Aim:
Collect all the lines that mention the word "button".

--- Begin ---

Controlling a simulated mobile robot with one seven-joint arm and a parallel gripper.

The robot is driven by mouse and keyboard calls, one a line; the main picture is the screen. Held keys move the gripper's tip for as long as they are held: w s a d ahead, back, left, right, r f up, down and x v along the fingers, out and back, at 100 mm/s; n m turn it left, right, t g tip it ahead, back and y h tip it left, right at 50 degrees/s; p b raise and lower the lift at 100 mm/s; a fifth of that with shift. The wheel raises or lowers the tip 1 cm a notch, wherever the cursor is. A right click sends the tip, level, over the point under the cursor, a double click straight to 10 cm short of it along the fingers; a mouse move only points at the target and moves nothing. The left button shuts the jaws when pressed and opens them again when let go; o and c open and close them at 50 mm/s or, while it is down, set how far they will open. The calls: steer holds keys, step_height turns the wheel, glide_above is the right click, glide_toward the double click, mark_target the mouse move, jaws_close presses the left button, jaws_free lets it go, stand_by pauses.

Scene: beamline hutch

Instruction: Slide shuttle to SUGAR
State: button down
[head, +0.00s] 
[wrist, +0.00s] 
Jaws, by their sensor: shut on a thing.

--- End ---

Completed exercise:
The robot is driven by mouse and keyboard calls, one a line; the main picture is the screen. Held keys move the gripper's tip for as long as they are held: w s a d ahead, back, left, right, r f up, down and x v along the fingers, out and back, at 100 mm/s; n m turn it left, right, t g tip it ahead, back and y h tip it left, right at 50 degrees/s; p b raise and lower the lift at 100 mm/s; a fifth of that with shift. The wheel raises or lowers the tip 1 cm a notch, wherever the cursor is. A right click sends the tip, level, over the point under the cursor, a double click straight to 10 cm short of it along the fingers; a mouse move only points at the target and moves nothing. The left button shuts the jaws when pressed and opens them again when let go; o and c open and close them at 50 mm/s or, while it is down, set how far they will open. The calls: steer holds keys, step_height turns the wheel, glide_above is the right click, glide_toward the double click, mark_target the mouse move, jaws_close presses the left button, jaws_free lets it go, stand_by pauses.
State: button down

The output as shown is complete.